The embodiments of the invention in which an exclusive property or privilege is claimed, are defined as follows:

1. In a suspension system for a rigid axle on a motor vehicle, springs operably mounted between the vehicle and the rigid axle, a pair of opposed track bar assemblies for preventing lateral movement of the axle relative to the frame of the vehicle, each of said track bar assemblies being mounted at a first end to the vehicle frame and mounted at a second end to the axle, a first one of said pair of opposed track bar assemblies being attached near one-end of the rigid axle and a second one of said pair of opposed track bar assemblies being attached near the other end of the rigid axle, said pair of opposed track bar assembles extending inwardly from near said axle ends to the vehicle frame, the improvement comprising:
said first ends of said assemblies each having a mounting tube extending from a track bar of each assembly, said mounting tube being secured to said frame, each mounting tube having a resilient bushing press fit therein, a central cylindrical bore extending through each bushing having a sleeve bonded therein, each mounting tube and bushing being secured to said frame by a bolt through each sleeve, each mounting tube being between two flanges on said frame, said bolt extending through said flanges and being tightened to fit said sleeve within said flanges, and each track bar having a pair of resilient bushings tightly secured thereon and secured to the axle adjacent the second end, each track bar having a longitudinally directed center extending between the bushings at both ends, the track bars being movable along said centers to the extent of the compressibility of the bushings so that when the rigid axle is moved upwardly the track bars are forced outwardly and when the axle drops the bars are drawn inwardly to provide a truly vertical travel for the rigid axle.
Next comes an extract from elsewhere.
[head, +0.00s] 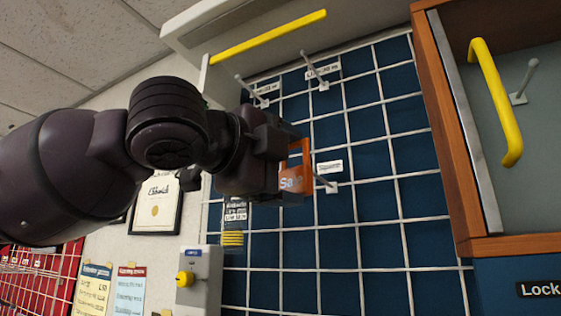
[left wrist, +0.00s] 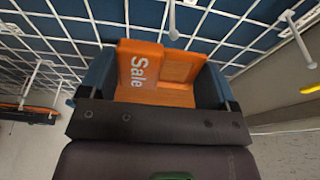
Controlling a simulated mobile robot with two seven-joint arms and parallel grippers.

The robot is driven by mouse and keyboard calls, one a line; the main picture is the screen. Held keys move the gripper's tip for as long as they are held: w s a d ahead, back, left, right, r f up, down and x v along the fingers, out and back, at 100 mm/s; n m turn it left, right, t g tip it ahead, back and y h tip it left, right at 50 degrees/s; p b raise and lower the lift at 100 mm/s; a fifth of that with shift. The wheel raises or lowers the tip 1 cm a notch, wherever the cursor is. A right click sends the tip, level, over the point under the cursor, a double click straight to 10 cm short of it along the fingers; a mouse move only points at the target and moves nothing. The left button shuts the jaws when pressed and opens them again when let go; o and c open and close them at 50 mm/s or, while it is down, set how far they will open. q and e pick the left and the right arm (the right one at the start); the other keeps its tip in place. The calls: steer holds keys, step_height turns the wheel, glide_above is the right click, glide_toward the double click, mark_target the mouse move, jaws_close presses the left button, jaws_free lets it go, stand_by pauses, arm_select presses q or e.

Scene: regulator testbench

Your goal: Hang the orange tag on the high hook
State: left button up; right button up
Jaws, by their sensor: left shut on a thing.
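The orange tag (head: 292,178), printed "Sale", is held at the front of my left gripper (head: 285,165), close to the blue grid wall. In the left wrist view the tag (left wrist: 138,75) sits between the two fingers of the gripper (left wrist: 158,85), which are shut on it. Two white peg hooks stick out high on the grid, one at the left (head: 252,91) and one at the right (head: 315,70). A lower hook (head: 325,182) is just right of the tag. The labels by the hooks are too small to read surely. I cannot tell whether the tag touches the lower hook.
A yellow bar (head: 268,37) runs above the grid on a pale overhead panel. At right, a wood-framed cabinet (head: 448,120) has a yellow handle (head: 495,100) and another peg (head: 525,82). A grey box with a yellow knob (head: 185,279) is below my arm.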

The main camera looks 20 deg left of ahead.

2. The invention according to claim 1, in which:
each sleeve extends beyond said tube to space the tube from the frame flanges, said frame flanges being on the frame adjacent the center thereof.

3. The invention according to claim 1, in which:
said bushings in said mounting tubes each has an outer cylindrical surface in said mounting tubes, said last bushings having beveled surfaces extending inwardly from said cylindrical surface and terminating in small diameter cylindrical surfaces adjacent the ends of said tubes.

4. The invention according to claim 1, in which:
each track bar has a bar sleeve fitted thereon adjacent the assembly second end, said bar sleeve having a pair of said tightly secured bushings thereon, each pair of bushings being mating male and female biscuit bushings, the biscuits having a central cylindrical bore tightly engaged on said sleeve, said biscuits being spaced adjacent their peripheries by a flange secured to the axle, said biscuit spacing, adjacent their peri-pheries being radially outwardly of a portion of the male biscuit extending toward the female biscuit, by said flange secured to the axle and abutting radial surfaces of the male and female biscuits.

5. The invention according to claim 4, in which:
said track bar adjacent the second end, said bar sleeve, and said male biscuit extend through-and tightly fit in a circular opening in said axle flange, washers fitted on each of said bars adjacent said second ends and abutting outer radial ends of said male and female biscuits and the ends of said bar sleeves, a face of an inner washer extending away from the biscuits being in tight abutment with a shoulder on said track bar, a face of an outer washer extending away from said biscuits being in abutment with a nut threadedly tightening said second end to said axle by pressure on said biscuits.

6. The invention according to claim 5, in which:
said axle flange is generally vertical in a pressure relationship with said biscuits.

7. The invention according to claims 1, 3, or 5, including:
right and left constraining linkages connected to the frame and rigid axle preventing substantial fore and aft movement of the rigid axle.

8. The invention according to claim 6, including:
right and left constraining linkages resilient-ly connected to said frame at respective right and left sides and resiliently connected near said one end of the rigid axle and near said other end of the rigid axle, respectively.

9. The invention according to claim 8, in which:
said constraining linkages are connected near said ends of said rigid axle to said respective axle flanges adjacent said second ends of said track bars.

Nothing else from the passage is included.